Overall, Obama's improvement so far over Kerry's 2004 performance is such that he polls lower than the Massachusetts Senator in just one state: Massachusetts (he is still ahead by 18 points, however.) This, of course, means that McCain at this point is faring worse than Bush in nearly every state, sometimes shockingly so. In addition to Indiana and North Carolina, there are double-digit swings away from the Republican in places as red as North Dakota, Texas, Wyoming, Nebraska, Montana and Utah. Obama will most likely lose big in most of these places, but the symbolism of the shift is nonetheless powerful and shows that Democrats should not give up on any one state. If there has been any benefit to McCain's selection of Sarah Palin, it is that it blunted some of Obama's momentum in a few small Western states that had become unexpectedly competitive, including Alaska, the Governor's home state, North Dakota and Montana, in all three of which McCain had been unable to pull away until the GOP convention.

This Democratic strength is reflected in a growing number of Senate races. The picture here is just as depressing for Republicans: all 10 of the Senate seats most likely to switch are currently held by the GOP and seven of those feature incumbents running for reelection. Just one Democratic seat was thought to be at risk, that of Mary Landrieu of Louisiana, because of the state's increasingly conservative bend, post-Katrina demographic changes and a relatively strong party-switching adversary. In the most recent polls, Landrieu leads by an average of 15%, and the seat is now considered safely hers.

It has long been assumed that Republicans would have a tough time holding on to open seats in Virginia, New Mexico and Colorado, and this has borne out: the first two are done deals for the Democrats and Colorado is likely to fall too, although polling there is closer.

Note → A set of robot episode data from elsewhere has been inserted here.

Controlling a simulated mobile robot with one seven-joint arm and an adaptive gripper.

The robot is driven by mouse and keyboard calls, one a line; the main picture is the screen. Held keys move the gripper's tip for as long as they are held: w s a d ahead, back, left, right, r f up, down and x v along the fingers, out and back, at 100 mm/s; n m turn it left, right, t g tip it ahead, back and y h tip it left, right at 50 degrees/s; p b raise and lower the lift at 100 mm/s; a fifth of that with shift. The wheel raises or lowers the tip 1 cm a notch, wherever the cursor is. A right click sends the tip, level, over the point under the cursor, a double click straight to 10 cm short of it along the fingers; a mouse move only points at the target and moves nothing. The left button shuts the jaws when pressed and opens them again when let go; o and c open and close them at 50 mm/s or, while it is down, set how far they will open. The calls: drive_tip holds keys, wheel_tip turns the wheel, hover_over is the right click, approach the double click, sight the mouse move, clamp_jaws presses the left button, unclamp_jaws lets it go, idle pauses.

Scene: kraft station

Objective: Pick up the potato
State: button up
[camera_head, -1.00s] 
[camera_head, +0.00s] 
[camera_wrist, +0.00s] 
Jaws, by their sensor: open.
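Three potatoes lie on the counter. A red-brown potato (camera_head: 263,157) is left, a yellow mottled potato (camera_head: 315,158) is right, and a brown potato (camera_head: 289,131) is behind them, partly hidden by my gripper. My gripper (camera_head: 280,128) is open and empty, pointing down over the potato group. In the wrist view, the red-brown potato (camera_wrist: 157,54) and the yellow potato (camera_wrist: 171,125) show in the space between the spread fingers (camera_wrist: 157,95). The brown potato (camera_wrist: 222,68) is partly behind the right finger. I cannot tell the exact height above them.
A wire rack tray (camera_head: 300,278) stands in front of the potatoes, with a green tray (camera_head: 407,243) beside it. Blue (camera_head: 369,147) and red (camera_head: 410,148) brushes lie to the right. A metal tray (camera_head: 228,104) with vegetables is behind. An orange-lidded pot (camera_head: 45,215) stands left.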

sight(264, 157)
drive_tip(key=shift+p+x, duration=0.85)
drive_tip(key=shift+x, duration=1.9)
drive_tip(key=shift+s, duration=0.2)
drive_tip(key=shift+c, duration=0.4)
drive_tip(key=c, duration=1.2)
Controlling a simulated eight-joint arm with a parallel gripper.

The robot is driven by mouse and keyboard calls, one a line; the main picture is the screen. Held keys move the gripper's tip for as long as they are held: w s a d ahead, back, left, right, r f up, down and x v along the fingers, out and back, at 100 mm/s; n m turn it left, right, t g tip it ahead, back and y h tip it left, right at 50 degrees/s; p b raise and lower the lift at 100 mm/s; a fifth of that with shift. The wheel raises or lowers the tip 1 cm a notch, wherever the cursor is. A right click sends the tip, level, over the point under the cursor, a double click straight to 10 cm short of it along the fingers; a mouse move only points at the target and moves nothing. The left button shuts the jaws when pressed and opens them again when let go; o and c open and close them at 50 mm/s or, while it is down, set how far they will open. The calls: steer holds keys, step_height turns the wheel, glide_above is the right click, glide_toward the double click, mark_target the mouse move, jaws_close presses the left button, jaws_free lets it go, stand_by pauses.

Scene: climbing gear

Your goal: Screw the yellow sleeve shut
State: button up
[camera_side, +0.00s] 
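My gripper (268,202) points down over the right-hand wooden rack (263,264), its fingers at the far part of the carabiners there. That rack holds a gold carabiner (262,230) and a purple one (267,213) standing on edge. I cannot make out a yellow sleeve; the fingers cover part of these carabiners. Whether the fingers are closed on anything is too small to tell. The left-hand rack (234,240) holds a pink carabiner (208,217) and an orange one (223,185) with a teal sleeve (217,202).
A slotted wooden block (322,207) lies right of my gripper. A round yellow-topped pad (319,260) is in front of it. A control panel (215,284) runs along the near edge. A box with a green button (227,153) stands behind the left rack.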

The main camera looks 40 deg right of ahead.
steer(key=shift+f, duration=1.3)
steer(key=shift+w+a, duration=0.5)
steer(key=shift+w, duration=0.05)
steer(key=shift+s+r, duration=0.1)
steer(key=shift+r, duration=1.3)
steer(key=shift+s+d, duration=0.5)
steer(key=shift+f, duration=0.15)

Then there were the most at-risk GOP incumbents, in New Hampshire, Alaska and Mississippi, for a variety of reasons, but with one thing in common: strong Democratic challengers. Although these races have tightened, in two of the three the Democrat is still favored (Mississippi will be tough although not impossible for the Democrat, former Governor Ronnie Musgrove, who has fallen behind recently.) Two other GOP incumbents, in Oregon and Minnesota, have long been considered endangered, although they are fortunate to have somewhat flawed Democratic opponents, including comedian Al Franken, a pretty tough sell for Senator regardless of his actual capability.

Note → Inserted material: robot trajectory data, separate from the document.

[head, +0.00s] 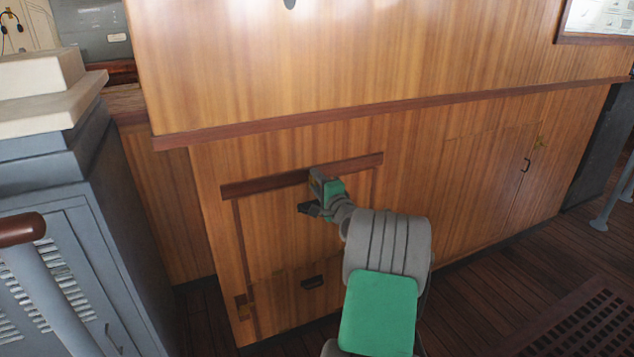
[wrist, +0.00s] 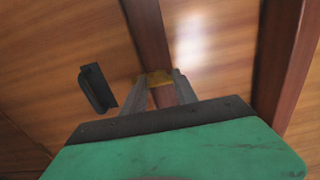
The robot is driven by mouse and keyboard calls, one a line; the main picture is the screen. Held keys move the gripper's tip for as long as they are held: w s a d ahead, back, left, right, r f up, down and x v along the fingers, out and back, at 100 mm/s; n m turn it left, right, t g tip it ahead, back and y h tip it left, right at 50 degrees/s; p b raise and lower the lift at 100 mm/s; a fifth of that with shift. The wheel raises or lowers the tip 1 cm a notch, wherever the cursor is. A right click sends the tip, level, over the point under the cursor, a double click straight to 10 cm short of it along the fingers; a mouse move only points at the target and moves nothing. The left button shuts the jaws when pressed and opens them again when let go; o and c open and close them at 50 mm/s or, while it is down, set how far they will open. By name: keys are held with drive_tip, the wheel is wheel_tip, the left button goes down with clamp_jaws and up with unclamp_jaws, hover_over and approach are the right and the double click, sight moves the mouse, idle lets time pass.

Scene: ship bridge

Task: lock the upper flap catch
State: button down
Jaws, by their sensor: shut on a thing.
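The brass catch (wrist: 158,79) sits on a dark wooden strip (wrist: 148,35) in the wrist view. My gripper (wrist: 165,88) has a finger on each side of it and is shut on it. The fingers partly cover the catch, so I cannot tell which way it is turned. In the head view my gripper (head: 311,208) is at the wooden panel just below a dark horizontal rail (head: 250,185), and the catch is hidden there. A black handle (wrist: 97,88) stands on the wood left of my fingers in the wrist view.
Below, the panel has a lower door with a dark handle (head: 313,282) and a brass fitting (head: 241,309) at its left. A grey cabinet (head: 65,240) stands close at the left. A wooden door handle (head: 526,163) is at the right.

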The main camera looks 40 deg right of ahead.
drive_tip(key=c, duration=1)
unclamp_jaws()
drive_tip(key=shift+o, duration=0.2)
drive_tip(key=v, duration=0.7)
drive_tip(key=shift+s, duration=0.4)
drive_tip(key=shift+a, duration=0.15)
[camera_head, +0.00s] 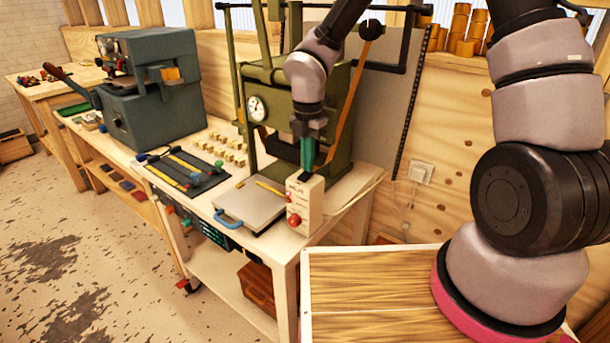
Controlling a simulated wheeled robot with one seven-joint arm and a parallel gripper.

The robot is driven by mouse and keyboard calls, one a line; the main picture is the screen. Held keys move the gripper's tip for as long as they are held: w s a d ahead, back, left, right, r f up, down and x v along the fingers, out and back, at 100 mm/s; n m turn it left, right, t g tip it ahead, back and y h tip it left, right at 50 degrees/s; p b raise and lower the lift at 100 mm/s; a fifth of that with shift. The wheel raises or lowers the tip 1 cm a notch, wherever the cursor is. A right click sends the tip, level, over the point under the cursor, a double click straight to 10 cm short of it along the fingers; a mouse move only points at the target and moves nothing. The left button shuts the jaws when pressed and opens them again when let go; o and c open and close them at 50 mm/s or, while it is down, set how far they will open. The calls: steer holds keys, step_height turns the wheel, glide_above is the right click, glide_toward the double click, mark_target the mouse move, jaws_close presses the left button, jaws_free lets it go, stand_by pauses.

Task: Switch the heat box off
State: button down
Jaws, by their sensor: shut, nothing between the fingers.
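The heat box looks to be the small cream box (309,208) with a red knob low on its front and a smaller red part above it. It stands upright at the front right corner of the workbench. My gripper (305,174) points down with its fingers shut, right at the top of the box. A dark part shows at the box top just under the fingertips. I cannot tell whether they touch it, or what position any switch is in.
A green press (262,85) with a round gauge stands close behind my gripper. A grey plate with a blue handle (229,219) lies left of the box. A dark tool mat (188,172), small brass pieces and a grey machine (150,95) are further left. A wall socket (421,173) is at right.

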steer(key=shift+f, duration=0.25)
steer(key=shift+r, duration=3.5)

Where it gets really scary for Republicans is the rapid disintegration of the reelection campaigns of two party elders: Elizabeth Dole in North Carolina and Mitch McConnell of Kentucky. In a matter of weeks, as the economic crisis has worsened, both have gone from solid front-runners to struggling for their political life. Two other Republican-held Southern seats are starting to look wobbly, a dim prospect in this deteriorating anti-GOP, anti-incumbent climate: in Georgia, where Republican Senator Saxby Chambliss has seen his once strong lead all but evaporate in a couple of weeks; and in South Carolina where limited polling is showing that McCain pal Lindsey Graham may have an unexpected race on his hands against a Ron Paul supporter turned Democrat. Look to Texas next for a possible surprise: Republican Senator John Cornyn has long been ineffective, unpopular and, well, dumb. His opponent, Rick Noriega, is underfunded but otherwise serious.

We have been told for so long that the Obama-McCain race is a "tie" (just as the debate was a "tie") that it is easy to forget that Obama's polling track so far has actually been even better than that of Bush in 2004. Bush and Kerry swapped leads throughout the summer until the incumbent president opened a gap in September that the Democrat was never able to close. McCain has never really held a lead in the general election. That said, while the race may not be a tie, or even that close right now, it is volatile, not least because of the dramatic economic situation. It also bears to remember that only one Democrat has won more than 50% of the vote in a presidential race since 1964, and that no Republican has won less than 48% in a two-person race (which this essentially is) also since 1964. That does not leave Obama a big margin for error, no matter how good things currently look.